(Manipulation episode records)
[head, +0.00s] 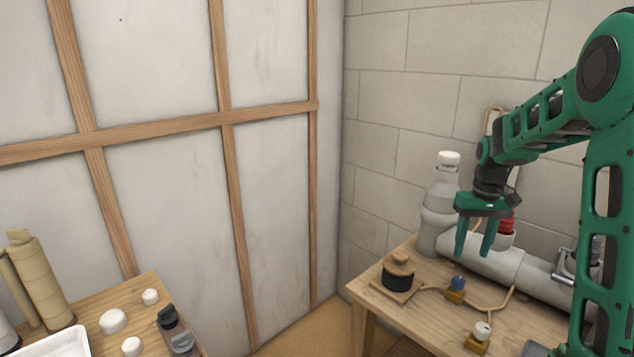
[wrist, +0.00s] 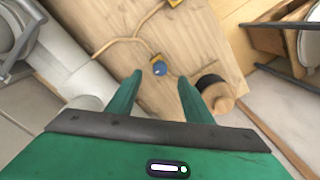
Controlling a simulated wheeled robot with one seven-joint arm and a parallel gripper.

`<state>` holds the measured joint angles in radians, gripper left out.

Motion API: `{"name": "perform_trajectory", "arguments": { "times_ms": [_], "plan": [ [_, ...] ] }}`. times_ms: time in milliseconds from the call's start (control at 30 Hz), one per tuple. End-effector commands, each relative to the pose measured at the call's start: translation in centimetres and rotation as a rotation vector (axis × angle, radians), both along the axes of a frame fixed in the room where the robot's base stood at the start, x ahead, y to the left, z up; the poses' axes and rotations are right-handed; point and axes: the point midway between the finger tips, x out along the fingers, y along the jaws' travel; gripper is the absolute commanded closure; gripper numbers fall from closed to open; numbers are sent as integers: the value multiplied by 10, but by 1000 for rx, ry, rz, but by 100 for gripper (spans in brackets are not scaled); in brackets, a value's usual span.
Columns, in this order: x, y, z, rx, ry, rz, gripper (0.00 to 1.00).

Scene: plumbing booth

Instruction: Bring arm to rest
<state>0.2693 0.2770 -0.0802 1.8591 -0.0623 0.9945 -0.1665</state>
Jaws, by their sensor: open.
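My green arm comes in from the right in the head view. My gripper (head: 474,244) points down above the right-hand wooden table (head: 385,318), and its two fingers are apart. In the wrist view my gripper (wrist: 160,88) shows both fingers spread with nothing between them. A small valve with a blue knob (wrist: 159,68) lies beyond the fingertips in the wrist view; it also shows in the head view (head: 457,283). The gap between fingers and table cannot be judged exactly.
Large grey-white pipes (head: 490,258) run along the block wall, close behind my gripper. A round black and wooden piece (head: 398,276) and a yellow valve (head: 478,339) are on the table. A second table (head: 100,322) with white caps stands at left, with floor between.

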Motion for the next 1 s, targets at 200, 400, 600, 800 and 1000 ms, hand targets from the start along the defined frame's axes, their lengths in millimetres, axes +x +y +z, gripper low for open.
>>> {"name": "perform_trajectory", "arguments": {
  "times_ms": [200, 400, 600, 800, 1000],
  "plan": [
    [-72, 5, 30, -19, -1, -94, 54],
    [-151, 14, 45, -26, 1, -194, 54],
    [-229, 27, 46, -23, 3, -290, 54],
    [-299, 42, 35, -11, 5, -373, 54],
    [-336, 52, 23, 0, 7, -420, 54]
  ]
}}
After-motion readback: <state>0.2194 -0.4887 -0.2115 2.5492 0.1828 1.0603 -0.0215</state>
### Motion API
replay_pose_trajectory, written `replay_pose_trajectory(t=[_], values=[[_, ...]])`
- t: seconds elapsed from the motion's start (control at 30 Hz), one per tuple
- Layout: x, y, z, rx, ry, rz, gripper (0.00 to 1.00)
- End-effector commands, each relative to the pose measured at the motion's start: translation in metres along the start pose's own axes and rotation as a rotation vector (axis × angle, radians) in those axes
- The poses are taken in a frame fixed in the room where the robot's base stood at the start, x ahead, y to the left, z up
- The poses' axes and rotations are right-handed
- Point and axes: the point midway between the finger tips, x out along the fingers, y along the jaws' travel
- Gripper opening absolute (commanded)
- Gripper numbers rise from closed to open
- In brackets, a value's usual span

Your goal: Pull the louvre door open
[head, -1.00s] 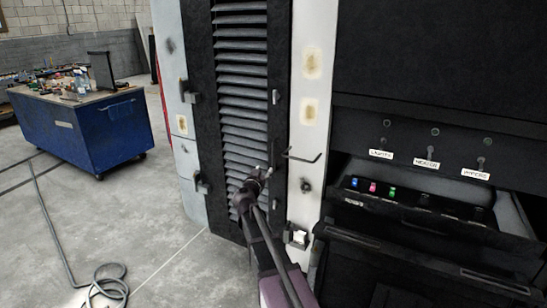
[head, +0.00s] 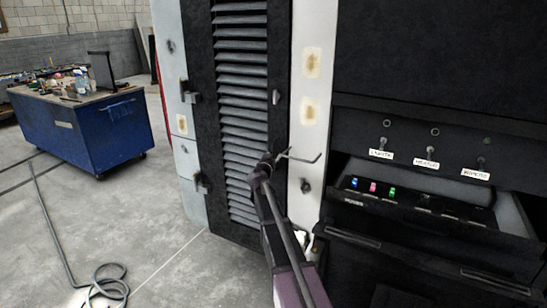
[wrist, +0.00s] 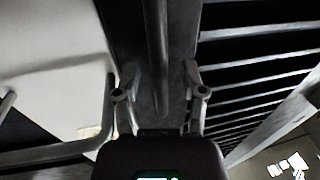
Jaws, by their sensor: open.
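A dark upright bar (wrist: 156,50), seemingly the door's handle, runs over the black door edge in the wrist view. My gripper (head: 270,158) is at the door's right edge in the head view, beside the slats. In the wrist view my gripper (wrist: 161,82) is open, with one finger on each side of the bar. No contact with the bar shows. My gripper and arm hide part of the door's right edge in the head view.
A black console with an open drawer (head: 420,205) stands at the right. A blue workbench (head: 75,135) and a coiled hose (head: 105,285) are at the left. The floor before the door is clear.

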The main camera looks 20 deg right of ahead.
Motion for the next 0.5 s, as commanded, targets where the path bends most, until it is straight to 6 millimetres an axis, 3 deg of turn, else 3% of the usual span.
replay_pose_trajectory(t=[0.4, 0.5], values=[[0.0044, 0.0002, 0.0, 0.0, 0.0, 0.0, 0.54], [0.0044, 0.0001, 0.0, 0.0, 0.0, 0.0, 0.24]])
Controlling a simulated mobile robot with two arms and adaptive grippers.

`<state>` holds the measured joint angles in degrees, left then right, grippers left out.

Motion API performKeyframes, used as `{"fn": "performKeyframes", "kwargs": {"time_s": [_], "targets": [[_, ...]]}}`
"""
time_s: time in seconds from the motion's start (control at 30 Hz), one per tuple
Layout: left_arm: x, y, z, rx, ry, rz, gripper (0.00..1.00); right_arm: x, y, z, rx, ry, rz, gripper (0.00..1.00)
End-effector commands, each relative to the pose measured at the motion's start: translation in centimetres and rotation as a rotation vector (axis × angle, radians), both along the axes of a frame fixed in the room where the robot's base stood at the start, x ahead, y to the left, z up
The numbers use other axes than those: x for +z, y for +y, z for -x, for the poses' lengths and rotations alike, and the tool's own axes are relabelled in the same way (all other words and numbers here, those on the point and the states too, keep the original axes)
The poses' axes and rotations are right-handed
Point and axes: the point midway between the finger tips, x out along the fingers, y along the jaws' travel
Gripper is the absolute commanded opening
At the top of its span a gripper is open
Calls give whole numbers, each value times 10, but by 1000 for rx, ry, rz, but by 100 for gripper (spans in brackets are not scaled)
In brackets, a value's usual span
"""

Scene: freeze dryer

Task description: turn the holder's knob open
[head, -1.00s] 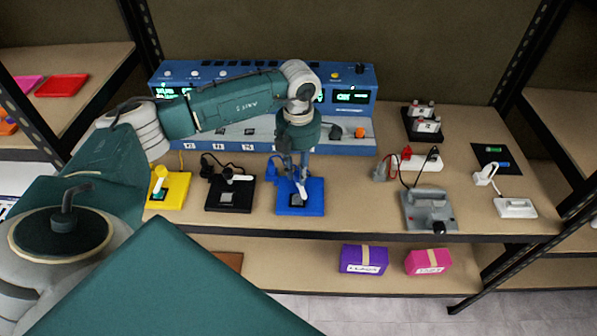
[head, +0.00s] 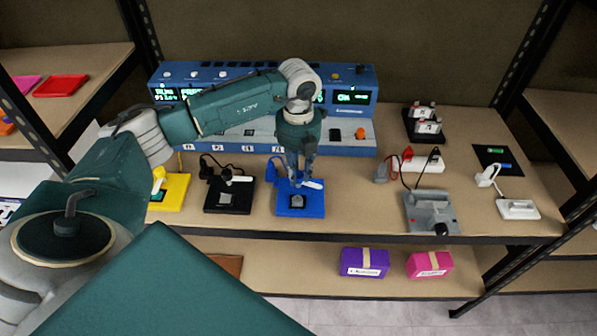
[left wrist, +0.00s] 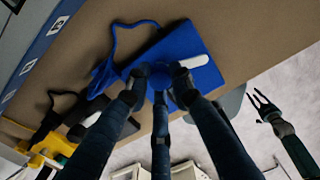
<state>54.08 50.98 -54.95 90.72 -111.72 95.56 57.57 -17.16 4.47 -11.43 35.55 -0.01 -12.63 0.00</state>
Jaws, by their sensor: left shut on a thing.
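The blue holder (head: 315,208) stands near the front edge of the shelf top, with a small grey square on its front part. Its knob has a white bar (head: 314,184) that points right in the head view. My left gripper (head: 298,182) comes down from above and is shut on the knob, whose body is mostly hidden by the fingers. In the left wrist view the fingers (left wrist: 161,80) close around the blue knob, and the white bar (left wrist: 194,61) sticks out beside them. My right gripper (left wrist: 262,103) shows at the right there, fingers apart and empty.
A black holder (head: 215,205) and a yellow holder (head: 174,196) stand to the left. The blue freeze dryer (head: 354,137) is behind. A grey device (head: 420,205) stands to the right, with clear shelf between it and the blue holder.

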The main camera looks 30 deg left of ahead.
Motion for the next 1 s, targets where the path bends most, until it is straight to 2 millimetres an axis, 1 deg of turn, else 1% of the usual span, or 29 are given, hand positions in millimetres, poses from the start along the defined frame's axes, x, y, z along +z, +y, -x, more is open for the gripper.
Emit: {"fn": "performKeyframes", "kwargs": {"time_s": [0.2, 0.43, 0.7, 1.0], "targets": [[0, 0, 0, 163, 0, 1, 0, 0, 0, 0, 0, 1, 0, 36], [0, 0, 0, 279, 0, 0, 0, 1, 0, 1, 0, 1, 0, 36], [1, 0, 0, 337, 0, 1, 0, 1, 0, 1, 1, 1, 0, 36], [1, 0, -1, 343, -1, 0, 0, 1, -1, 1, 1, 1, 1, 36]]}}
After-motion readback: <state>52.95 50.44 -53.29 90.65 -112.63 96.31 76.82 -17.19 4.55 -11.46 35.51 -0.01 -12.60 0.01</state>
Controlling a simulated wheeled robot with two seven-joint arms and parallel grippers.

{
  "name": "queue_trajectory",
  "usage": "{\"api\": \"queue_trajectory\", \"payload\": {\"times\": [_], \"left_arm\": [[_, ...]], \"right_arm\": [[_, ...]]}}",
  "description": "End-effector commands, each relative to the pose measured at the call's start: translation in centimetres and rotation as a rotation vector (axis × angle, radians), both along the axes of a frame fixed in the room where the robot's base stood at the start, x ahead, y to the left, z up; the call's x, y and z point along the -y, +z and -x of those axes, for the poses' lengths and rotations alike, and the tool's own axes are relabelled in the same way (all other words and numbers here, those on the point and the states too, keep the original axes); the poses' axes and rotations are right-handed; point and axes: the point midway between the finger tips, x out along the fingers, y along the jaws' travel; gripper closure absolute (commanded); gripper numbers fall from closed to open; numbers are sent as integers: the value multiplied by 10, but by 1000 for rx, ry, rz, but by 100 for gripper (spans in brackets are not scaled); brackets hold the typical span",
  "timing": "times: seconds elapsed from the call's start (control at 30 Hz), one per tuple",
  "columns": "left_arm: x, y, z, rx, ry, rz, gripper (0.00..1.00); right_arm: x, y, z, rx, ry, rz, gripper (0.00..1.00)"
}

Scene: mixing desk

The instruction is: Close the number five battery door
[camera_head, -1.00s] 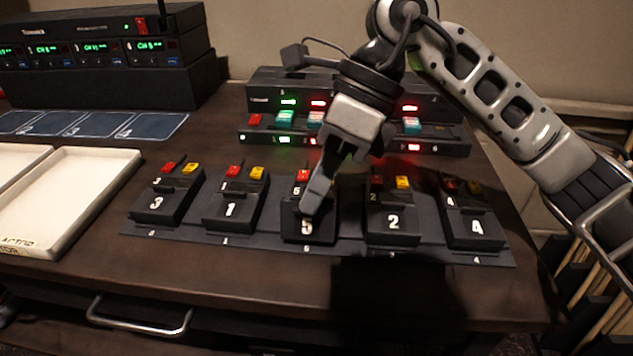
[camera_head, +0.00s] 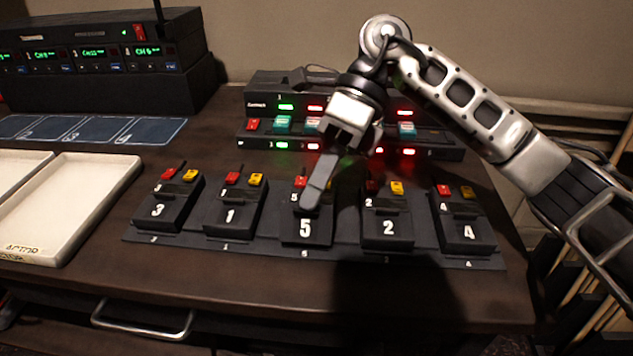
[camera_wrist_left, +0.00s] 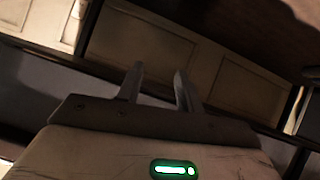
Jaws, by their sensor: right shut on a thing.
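The number five pack (camera_head: 307,231) sits in the middle of the row on the black mat, with a white 5 on its front face. My right gripper (camera_head: 312,200) reaches down over it from behind, fingers together at the pack's upper part. The gripper is shut on the number five battery door, but the fingers hide most of the door, and how far it stands open cannot be told. My left gripper (camera_wrist_left: 158,72) shows only in the left wrist view, fingers apart with nothing between them, away from the packs.
Packs three (camera_head: 165,203), one (camera_head: 233,211), two (camera_head: 387,222) and four (camera_head: 465,225) stand on either side on the black mat (camera_head: 270,242). A charger rack (camera_head: 258,139) with lit lamps is behind. White trays (camera_head: 70,205) lie at the left.

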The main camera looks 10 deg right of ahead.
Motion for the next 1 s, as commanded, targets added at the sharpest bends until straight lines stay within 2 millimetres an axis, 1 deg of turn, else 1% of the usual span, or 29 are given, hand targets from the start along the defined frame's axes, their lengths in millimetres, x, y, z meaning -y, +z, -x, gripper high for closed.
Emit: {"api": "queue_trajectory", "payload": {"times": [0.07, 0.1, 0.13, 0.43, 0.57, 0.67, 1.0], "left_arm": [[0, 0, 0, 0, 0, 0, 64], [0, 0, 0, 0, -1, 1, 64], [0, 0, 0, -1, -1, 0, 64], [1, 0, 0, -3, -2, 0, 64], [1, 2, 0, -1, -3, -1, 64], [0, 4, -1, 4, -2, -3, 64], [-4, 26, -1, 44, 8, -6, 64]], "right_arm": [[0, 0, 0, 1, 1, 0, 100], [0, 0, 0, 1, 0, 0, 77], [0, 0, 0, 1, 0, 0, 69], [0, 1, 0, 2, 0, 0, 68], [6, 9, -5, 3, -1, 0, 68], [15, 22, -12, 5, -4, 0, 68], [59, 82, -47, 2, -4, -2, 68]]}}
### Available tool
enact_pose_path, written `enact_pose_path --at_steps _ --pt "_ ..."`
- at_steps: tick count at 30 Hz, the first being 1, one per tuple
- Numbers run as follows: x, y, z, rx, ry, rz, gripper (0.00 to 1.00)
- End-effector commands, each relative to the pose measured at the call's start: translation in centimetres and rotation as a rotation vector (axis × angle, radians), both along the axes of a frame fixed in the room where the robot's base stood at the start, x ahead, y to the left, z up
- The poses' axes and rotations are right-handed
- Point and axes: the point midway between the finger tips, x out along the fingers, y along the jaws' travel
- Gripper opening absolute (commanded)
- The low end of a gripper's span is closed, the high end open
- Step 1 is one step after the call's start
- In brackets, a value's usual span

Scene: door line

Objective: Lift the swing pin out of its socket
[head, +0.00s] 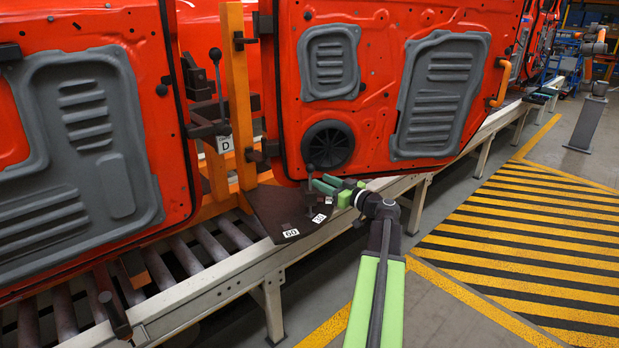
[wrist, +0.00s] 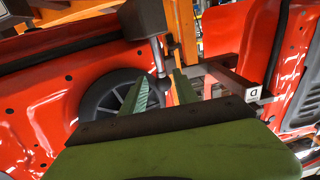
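The swing pin (head: 310,169), a dark rod with a round ball top, stands upright on a dark plate (head: 268,212) beside the conveyor. In the wrist view the ball-ended rod (wrist: 160,72) appears between the tips of my green fingers. My gripper (head: 318,187) reaches in from the right at the pin, just below its ball. In the wrist view my gripper (wrist: 160,80) has its fingers apart, with a gap on each side of the rod. No finger clearly touches it. The pin's lower end and socket are not clearly seen.
Red door panels (head: 375,90) hang close behind and to the left. An orange post (head: 238,95) carries a D label (head: 225,144) and another ball-topped lever (head: 215,56). The roller conveyor (head: 185,255) runs below. Striped floor (head: 530,240) on the right is clear.

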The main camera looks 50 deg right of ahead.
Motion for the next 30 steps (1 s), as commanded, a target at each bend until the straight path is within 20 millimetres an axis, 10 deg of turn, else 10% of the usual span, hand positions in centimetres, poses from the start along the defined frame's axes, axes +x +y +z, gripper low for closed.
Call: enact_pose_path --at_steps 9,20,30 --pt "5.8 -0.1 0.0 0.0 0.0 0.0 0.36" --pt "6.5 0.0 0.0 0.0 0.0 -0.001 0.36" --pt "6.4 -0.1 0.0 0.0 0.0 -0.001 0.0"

Directive: Search the entries for the word "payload", then list each line that holds it.

Response:
  "usage": "{\"api\": \"queue_trajectory\", \"payload\": {\"times\": [_], \"left_arm\": [[_, ...]], \"right_arm\": [[_, ...]]}}",
Emit: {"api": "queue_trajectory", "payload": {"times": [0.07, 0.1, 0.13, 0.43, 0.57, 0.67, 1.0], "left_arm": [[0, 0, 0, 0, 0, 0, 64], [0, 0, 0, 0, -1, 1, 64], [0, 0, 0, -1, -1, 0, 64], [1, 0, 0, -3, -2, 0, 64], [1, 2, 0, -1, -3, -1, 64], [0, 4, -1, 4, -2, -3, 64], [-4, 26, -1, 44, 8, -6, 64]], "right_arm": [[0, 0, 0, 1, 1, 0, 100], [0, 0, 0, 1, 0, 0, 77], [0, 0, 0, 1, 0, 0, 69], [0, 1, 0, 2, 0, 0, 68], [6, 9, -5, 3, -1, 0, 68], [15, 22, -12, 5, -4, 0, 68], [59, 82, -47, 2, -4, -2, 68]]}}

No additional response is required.